Des leaders des peuples autochtones du Brésil se rendent dans certains pays de l’Union européenne au cours du mois de juin dans le cadre d’une stratégie de sensibilisation des gouvernements et des entreprises responsables de menaces sur la protection de leurs territoires, ainsi que pour renforcer la plainte auprès de la Cour Pénale Internationale (CPI) contre le gouvernement Bolsonaro pour génocide et crimes contre l’humanité.

Pour y parvenir, la délégation indigène rencontrera diverses commissions du Parlement Européen afin de participer au débat à propos de la création d’un cadre juridique sur l’importation de certains produits par l’Union Européenne, dans le but d’ enrayer et d’inverser la déforestation dont les pays de l’Union sont responsables à l’échelle mondiale (FERC).

Parmi les différentes activités, auront lieu des rencontres, déjà confirmées, avec la délégation brésilienne du Parlement Européen et avec le Département Parlementaire de l’Environnement, toutes deux le 14 juin, ainsi qu’avec les membres du Parti Vert allemand le 15 juin. Ces événements relèvent une grande importance car l’Europe est le deuxième plus grand marché pour la vente de soja produit au Brésil et un importateur considérable de bœuf brésilien.

En outre, lors de sa tournée internationale, l’APIB suivra les actes et enquêtes sur le groupe français de supermarchés Casino pour manque de traçabilité de certains produits provenant de terres déboisées ou d’accaparement de terres au Brésil. La tournée internationale est une action indépendante qui n’est liée à aucun parti politique ni entreprise, organisée par l’APIB afin de promouvoir le plaidoyer politique pour les droits des peuples autochtones. Sept leaders indigènes, représentant toutes les régions du Brésil, traversent l’océan pour dénoncer les menaces internationales sur leurs territoires et démontrer que leurs luttes dépassent les frontières brésiliennes.

« Nous avons besoin d’une action internationale urgente face au scénario d’instabilité institutionnelle qui existe aujourd’hui au Brésil: un scénario, promu par le discours de la haine, constitué avec le concours du pouvoir Exécutif et Législatif, dans lequelle rôle de l’État brésilien est effacé, sauf pour promouvoir l’invasion des terres autochtones et affaiblir les institutions qui devraient garantir les droits des peuples autochtones, principalement les FUNAI, ICMbio et Ibama. Les institutions sont en train d’être démantelées, avec une augmentation significative des violations de droits sur les terres autochtones provoquées par l’avancée de l’exploitation minière, l’exploitation forestière illégale, la création de grandes entreprises, sans respecter la biodiversité et les spécificités des peuples autochtones », explique Dinamam Tuxá, coordinateur exécutif de l’APIB.

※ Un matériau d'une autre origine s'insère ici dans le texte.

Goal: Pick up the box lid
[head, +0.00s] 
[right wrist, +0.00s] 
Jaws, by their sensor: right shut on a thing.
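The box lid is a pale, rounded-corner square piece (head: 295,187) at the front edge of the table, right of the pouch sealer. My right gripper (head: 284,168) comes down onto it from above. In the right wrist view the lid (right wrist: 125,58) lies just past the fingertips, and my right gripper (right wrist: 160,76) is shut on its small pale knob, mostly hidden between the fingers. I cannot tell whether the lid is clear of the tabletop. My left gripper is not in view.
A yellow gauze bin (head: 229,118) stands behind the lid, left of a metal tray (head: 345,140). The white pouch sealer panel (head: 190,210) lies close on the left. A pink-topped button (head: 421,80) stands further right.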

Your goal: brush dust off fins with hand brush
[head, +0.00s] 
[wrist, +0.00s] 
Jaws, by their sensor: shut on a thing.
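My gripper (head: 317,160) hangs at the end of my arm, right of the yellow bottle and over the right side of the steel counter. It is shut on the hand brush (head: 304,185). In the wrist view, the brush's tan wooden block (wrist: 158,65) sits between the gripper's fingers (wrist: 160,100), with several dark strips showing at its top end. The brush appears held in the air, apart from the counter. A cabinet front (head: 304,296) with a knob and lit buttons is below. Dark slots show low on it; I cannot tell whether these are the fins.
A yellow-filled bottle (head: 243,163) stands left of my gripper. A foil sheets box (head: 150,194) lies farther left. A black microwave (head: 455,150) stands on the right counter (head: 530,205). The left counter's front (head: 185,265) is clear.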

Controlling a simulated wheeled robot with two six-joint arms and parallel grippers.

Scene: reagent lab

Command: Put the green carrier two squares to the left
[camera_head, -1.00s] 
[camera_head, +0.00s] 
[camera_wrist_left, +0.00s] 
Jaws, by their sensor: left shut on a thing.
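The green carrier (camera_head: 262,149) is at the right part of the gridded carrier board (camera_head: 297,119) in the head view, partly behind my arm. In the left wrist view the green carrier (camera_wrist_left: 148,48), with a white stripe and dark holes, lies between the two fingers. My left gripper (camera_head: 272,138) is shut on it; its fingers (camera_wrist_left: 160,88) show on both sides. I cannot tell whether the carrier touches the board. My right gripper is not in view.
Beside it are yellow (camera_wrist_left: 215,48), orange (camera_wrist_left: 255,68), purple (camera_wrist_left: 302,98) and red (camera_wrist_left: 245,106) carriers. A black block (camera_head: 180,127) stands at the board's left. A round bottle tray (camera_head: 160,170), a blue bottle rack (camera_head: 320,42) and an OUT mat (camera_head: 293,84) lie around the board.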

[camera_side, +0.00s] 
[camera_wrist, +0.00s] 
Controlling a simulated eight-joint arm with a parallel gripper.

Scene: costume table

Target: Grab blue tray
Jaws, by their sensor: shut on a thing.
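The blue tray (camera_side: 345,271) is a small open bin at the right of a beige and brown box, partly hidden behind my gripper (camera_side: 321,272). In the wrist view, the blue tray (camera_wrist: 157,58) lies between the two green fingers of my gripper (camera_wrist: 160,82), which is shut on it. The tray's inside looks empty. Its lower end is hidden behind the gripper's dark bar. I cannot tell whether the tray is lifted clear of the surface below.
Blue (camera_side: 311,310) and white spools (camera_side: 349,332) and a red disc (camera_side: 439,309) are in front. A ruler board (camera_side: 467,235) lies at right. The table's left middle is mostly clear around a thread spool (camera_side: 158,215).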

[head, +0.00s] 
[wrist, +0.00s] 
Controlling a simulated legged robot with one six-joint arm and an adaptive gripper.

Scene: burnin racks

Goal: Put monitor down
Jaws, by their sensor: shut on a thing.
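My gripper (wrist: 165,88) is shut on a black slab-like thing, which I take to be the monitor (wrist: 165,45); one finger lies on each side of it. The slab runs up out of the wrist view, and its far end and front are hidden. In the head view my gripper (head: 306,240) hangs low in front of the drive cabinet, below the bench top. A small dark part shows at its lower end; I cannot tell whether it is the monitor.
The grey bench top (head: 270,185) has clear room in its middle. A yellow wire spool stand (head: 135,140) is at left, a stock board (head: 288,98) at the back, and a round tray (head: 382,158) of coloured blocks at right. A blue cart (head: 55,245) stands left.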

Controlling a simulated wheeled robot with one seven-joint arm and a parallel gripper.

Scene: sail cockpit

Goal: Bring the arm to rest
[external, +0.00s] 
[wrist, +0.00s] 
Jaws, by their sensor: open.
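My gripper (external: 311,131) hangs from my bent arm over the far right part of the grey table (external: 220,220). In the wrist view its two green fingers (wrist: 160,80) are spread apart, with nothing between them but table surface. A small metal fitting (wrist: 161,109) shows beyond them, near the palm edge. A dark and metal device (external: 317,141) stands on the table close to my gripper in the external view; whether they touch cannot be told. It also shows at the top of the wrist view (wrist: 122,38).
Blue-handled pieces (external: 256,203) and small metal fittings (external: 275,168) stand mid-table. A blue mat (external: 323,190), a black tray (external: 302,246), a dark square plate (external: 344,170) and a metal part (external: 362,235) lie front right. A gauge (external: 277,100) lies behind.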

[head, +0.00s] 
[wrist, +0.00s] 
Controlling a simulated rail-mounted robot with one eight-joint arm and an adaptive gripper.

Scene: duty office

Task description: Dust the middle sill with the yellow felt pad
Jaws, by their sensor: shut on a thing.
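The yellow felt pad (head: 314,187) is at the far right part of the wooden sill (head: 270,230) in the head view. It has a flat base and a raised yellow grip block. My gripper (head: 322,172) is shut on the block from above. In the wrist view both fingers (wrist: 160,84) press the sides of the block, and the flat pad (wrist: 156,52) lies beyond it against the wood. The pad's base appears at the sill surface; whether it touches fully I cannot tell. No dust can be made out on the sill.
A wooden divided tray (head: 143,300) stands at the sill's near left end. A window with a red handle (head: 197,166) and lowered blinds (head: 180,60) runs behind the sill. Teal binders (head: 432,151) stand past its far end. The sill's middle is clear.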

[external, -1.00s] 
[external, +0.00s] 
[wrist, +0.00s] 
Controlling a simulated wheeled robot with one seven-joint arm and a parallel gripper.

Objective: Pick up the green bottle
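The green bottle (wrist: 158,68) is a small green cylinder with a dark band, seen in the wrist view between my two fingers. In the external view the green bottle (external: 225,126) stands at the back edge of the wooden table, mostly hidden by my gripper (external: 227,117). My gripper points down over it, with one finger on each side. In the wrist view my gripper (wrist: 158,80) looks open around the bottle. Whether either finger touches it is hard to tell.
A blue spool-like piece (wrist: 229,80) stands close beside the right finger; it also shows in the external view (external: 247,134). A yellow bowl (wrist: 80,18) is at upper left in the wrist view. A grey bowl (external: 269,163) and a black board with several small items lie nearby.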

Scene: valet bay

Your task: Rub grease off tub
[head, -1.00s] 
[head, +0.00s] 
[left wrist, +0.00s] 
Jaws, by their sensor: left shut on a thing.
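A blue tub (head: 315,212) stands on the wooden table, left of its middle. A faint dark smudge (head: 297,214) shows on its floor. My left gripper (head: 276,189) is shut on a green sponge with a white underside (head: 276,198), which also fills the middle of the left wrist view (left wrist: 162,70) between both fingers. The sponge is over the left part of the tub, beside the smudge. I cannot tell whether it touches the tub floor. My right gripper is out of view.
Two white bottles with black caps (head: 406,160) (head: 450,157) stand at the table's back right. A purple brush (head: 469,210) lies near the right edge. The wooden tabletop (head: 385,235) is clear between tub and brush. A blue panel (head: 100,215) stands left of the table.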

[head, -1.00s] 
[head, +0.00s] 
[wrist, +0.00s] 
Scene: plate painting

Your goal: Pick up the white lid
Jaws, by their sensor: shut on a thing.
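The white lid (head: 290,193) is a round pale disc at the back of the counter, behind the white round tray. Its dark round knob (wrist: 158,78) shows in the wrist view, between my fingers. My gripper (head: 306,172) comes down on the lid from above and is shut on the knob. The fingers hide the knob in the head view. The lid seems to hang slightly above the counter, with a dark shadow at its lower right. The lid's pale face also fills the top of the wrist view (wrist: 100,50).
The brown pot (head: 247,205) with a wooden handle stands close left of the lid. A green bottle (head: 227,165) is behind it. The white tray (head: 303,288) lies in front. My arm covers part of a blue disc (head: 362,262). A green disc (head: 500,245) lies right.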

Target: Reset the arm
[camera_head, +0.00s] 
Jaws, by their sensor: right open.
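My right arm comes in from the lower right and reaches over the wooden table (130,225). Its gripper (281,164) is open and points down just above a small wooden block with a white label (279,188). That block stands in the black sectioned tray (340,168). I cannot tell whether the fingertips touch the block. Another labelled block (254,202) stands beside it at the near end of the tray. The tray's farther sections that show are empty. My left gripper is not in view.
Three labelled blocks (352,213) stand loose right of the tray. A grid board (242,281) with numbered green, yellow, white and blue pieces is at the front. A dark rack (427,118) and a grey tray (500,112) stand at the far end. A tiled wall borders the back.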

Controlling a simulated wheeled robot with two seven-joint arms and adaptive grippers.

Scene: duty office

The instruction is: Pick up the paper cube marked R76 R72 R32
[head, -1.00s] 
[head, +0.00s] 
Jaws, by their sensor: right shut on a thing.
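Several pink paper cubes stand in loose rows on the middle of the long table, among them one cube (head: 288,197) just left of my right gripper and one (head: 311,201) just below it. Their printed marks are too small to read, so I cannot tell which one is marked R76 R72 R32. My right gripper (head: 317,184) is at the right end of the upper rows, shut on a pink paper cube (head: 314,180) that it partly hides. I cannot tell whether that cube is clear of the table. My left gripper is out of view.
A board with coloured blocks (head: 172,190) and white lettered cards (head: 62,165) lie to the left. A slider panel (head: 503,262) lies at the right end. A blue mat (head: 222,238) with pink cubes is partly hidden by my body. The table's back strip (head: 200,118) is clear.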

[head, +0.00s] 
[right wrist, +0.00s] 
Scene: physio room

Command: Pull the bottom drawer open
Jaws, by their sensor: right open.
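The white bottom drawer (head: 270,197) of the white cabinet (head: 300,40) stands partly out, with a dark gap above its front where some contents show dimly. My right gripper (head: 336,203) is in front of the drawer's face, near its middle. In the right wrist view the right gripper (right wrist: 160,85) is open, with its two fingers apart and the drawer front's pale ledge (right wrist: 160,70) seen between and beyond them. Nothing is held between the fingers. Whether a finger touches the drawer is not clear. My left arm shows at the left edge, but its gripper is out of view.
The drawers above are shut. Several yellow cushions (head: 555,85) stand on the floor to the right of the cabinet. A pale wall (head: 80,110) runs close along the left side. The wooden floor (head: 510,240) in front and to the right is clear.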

Affaire CASINO : des supermarchés accusés de vendre des produits liés à la déforestation et à l’accaparement des terres

En mars 2021, des organisations indigènes du Brésil et de Colombie, ainsi qu’un groupe d’ONG françaises, ont poursuivi le groupe commercial Casino, propriétaire des marques de supermarchés Casino, en France, Pão de Açúcar, au Brésil, et Éxito, en Colombie. Les preuves présentées indiquent un modèle de production liés à la déforestation et à l’accaparement des terres au Brésil et en Colombie.

« Nous agissons sur l’affaire Casino parce que, comme cela a été démontré, elle achète des produits issus de la déforestation et des conflits socio-environnementaux. Ces grands groupes qui s’approvisionnent en matières premières du Brésil doivent respecter les principes de traçabilité, car nombre de ces produits proviennent de zones de conflit socio-environnementaux, où il y a déforestation -surtout en Amazonie- et violation des droits des peuples autochtones », déclare Dinamam Tuxá.

Le cadre juridique de l’Union Européen sur l’importation des produits à risque forestier (FERC) doit être améliorée afin d’ éviter de graves impacts socio-environnementaux

La proposition d’un cadre juridique sur l’importation de produits à risque forestier (FERC, règlement sur les produits sans déforestation), lancée en novembre 2021, et qui sera débattue puis votée par l’Union Européenne, a un impact direct sur la sécurité des terres indigènes comme des biomes que leurs habitants protègent. Le règlement devra définir une date à partir de laquelle sera interdite la vente de produits présentant des preuves de déforestation illégale au niveau des chaînes de production de produits à risque.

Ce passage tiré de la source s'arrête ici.